WHAT TO WORK ON => Extract, word for word, every line from the one containing "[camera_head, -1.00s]" through the one containing "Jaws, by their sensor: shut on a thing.", with both end lines kept.

++++ SUPPLIED RECORDS

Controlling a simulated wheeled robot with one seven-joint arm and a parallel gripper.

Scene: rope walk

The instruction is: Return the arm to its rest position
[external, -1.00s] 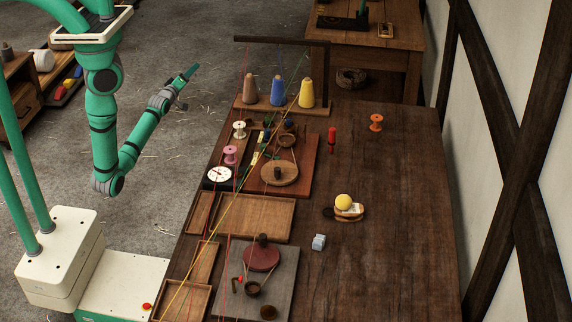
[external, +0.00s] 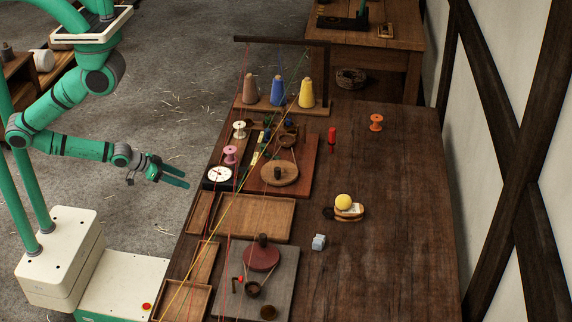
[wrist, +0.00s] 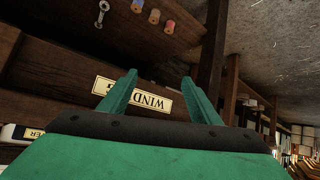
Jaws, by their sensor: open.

++++++++
++++ SUPPLIED RECORDS

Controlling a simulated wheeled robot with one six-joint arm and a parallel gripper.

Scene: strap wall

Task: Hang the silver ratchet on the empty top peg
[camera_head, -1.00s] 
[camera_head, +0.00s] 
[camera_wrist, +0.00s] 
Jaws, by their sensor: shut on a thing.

++++++++

CORRECT RESPONSE =>
[camera_head, -1.00s] 
[camera_head, +0.00s] 
[camera_wrist, +0.00s] 
Jaws, by their sensor: shut on a thing.

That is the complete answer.